• TASK TO CARRY OUT:
Only the lines from the line with "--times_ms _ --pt" through the line with "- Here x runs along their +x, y" should be copied, exactly as they appear, with both ends kept.

BEGIN DATA EXTRACT

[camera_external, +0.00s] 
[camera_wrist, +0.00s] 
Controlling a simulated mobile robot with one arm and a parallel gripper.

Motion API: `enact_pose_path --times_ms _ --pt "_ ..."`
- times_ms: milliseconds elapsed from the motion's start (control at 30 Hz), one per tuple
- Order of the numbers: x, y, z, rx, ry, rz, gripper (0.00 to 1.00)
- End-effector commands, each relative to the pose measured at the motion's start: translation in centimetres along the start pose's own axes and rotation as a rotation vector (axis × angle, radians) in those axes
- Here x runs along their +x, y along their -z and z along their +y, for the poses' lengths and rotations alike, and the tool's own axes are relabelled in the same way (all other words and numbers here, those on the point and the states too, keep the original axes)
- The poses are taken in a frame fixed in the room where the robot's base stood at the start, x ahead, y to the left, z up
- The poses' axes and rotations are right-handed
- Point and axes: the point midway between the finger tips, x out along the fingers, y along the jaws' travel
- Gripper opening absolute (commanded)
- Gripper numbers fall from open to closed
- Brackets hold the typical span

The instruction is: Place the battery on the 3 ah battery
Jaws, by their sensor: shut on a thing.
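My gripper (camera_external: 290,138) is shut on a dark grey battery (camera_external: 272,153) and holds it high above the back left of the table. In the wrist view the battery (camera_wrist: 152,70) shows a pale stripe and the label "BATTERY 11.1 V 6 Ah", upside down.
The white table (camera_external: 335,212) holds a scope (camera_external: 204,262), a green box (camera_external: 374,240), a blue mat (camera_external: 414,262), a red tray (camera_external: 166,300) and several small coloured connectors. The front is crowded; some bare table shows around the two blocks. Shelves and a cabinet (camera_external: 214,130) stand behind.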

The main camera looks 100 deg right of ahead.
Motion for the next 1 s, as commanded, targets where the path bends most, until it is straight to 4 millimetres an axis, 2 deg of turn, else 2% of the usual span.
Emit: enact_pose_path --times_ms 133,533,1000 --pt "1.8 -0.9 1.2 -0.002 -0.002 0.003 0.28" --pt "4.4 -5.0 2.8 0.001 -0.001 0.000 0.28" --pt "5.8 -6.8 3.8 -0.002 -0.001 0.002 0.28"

END DATA EXTRACT
BEGIN DATA EXTRACT

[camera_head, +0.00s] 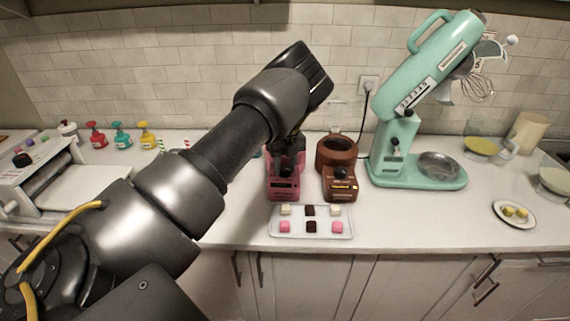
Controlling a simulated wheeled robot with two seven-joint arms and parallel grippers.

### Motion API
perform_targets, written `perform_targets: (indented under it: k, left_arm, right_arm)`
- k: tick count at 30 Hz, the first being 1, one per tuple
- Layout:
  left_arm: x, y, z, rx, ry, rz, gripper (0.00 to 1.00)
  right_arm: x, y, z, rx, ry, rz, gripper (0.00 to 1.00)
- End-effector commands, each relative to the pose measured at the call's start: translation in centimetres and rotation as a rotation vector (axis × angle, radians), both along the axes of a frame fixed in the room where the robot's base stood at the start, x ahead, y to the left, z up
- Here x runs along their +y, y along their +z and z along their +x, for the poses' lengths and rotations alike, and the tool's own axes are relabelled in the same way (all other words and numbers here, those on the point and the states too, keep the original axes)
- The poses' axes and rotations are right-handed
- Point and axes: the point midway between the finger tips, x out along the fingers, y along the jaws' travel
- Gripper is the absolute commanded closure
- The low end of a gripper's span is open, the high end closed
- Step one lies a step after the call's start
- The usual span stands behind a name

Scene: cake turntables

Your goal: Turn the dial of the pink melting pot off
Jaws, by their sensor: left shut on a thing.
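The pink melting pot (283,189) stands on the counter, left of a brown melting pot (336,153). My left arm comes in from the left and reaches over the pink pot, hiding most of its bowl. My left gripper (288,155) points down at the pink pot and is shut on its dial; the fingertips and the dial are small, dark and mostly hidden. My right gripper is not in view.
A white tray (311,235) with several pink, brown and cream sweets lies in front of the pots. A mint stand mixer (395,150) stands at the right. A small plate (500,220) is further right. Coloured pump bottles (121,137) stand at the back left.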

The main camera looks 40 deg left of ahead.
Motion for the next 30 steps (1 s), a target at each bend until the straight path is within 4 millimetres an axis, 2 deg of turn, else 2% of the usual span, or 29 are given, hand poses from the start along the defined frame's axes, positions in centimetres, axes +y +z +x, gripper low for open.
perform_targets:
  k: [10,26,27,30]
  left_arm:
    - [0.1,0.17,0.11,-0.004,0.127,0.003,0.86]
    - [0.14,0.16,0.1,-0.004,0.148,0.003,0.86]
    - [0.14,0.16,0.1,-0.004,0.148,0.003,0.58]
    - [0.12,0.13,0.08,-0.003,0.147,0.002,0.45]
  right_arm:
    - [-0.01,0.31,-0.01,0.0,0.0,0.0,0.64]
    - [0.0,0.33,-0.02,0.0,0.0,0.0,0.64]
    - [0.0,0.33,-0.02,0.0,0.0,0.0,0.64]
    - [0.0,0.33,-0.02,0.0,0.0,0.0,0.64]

END DATA EXTRACT

• FINISHED TASK:
Motion API: `enact_pose_path --times_ms _ --pt "_ ..."`
- times_ms: milliseconds elapsed from the motion's start (control at 30 Hz), one per tuple
- Order of the numbers: x, y, z, rx, ry, rz, gripper (0.00 to 1.00)
- End-effector commands, each relative to the pose measured at the motion's start: translation in centimetres along the start pose's own axes and rotation as a rotation vector (axis × angle, radians) in those axes
- Here x runs along their +x, y along their -z and z along their +y, for the poses' lengths and rotations alike, and the tool's own axes are relabelled in the same way (all other words and numbers here, those on the point and the states too, keep the original axes)

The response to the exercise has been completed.